Recorded robot episodes
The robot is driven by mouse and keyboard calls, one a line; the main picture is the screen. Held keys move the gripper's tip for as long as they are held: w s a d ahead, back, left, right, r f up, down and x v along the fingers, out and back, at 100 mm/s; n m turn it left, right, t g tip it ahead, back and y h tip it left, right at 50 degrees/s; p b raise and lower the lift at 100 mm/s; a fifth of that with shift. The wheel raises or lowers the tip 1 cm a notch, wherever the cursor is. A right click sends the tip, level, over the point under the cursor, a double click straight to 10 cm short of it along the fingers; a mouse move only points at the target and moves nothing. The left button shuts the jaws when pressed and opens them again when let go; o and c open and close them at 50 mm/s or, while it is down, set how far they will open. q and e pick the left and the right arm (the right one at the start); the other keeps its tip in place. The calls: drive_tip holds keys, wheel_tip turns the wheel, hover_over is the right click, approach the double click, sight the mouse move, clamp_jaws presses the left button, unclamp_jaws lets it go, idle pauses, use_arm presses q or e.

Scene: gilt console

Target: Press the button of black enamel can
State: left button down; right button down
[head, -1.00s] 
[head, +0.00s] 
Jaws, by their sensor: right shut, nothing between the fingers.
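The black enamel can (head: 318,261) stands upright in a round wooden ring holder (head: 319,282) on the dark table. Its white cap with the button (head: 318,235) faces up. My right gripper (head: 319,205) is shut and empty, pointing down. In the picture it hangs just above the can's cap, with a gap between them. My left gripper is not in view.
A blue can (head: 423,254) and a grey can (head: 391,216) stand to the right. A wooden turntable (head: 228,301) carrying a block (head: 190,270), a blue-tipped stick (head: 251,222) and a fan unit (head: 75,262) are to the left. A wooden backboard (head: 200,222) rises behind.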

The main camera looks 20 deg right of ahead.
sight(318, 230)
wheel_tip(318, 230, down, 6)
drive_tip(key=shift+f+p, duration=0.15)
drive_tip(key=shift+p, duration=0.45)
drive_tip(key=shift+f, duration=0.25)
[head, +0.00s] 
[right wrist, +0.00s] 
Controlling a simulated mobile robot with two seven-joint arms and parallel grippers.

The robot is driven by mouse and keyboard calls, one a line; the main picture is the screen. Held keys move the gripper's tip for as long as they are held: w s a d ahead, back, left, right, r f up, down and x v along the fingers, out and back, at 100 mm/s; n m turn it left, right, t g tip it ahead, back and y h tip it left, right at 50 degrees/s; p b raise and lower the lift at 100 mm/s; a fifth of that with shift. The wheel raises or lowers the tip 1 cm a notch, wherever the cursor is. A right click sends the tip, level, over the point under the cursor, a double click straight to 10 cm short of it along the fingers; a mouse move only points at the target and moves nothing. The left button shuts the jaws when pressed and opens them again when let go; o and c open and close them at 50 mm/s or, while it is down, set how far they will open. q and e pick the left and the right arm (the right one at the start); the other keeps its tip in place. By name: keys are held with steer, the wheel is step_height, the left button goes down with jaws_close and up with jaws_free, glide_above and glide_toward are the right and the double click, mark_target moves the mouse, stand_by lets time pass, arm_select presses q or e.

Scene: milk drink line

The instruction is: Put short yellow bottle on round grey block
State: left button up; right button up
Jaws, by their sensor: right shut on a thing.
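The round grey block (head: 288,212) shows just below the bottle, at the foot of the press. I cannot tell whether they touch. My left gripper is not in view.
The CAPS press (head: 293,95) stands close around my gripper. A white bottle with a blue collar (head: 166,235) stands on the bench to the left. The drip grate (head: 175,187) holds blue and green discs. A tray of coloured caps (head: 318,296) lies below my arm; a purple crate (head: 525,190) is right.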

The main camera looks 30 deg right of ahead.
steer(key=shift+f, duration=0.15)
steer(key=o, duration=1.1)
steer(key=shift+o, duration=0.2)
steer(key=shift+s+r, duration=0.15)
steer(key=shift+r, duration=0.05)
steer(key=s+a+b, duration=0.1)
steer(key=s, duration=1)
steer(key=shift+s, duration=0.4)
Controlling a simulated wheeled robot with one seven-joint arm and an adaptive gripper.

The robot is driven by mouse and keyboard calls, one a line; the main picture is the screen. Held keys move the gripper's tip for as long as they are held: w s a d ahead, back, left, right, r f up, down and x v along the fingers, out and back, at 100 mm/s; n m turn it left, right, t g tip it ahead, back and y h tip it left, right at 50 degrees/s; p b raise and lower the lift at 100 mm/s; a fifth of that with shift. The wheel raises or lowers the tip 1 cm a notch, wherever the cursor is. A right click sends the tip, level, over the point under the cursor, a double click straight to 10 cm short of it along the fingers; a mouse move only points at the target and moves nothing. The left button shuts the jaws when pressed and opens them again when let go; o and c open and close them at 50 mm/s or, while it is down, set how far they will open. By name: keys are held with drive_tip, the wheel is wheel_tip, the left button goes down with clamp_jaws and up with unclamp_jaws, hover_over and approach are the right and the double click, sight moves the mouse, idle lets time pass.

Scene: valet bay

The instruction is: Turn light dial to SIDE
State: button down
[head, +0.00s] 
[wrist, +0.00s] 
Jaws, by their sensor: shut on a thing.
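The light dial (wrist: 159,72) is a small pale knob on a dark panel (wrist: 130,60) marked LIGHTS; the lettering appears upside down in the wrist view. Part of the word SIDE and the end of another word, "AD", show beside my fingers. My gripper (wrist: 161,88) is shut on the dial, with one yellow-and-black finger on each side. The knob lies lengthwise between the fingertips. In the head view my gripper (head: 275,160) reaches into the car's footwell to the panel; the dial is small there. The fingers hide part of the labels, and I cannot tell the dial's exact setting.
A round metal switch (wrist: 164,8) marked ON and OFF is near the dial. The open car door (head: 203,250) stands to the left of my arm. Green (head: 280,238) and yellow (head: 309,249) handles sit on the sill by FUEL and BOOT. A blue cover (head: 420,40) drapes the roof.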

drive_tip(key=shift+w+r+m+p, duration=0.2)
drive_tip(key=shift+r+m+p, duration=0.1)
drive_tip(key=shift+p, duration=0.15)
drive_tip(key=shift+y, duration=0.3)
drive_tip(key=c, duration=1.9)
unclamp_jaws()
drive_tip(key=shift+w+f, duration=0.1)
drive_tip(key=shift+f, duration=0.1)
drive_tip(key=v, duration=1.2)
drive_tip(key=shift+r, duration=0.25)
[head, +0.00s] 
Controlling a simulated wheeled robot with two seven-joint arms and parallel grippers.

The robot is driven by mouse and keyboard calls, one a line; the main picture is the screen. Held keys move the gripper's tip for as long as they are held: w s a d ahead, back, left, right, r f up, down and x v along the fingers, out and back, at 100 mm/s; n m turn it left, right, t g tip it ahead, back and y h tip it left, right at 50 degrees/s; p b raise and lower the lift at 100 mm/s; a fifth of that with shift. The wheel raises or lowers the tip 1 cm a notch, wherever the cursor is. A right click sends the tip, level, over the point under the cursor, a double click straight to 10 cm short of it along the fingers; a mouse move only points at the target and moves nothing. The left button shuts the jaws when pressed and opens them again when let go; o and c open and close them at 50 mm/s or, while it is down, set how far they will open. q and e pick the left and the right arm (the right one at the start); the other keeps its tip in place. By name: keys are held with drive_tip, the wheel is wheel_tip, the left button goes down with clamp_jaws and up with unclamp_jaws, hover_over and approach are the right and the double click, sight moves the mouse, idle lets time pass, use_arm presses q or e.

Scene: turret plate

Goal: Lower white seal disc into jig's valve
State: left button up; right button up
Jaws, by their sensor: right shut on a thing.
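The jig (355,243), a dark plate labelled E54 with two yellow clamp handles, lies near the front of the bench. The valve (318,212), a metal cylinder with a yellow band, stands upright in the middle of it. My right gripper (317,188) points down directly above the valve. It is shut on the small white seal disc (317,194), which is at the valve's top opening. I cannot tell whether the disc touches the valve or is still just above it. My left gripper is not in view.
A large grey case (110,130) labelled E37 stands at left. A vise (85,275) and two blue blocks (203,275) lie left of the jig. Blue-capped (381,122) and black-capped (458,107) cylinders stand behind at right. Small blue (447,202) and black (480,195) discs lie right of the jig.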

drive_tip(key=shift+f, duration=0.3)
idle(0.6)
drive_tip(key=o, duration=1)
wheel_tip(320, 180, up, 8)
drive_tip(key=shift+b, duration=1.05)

WHAT IS ASKED – Find each line holding the string "simulated" and copy it out.

THE ANSWER –
Controlling a simulated mobile robot with two seven-joint arms and parallel grippers.
Controlling a simulated wheeled robot with one seven-joint arm and an adaptive gripper.
Controlling a simulated wheeled robot with two seven-joint arms and parallel grippers.

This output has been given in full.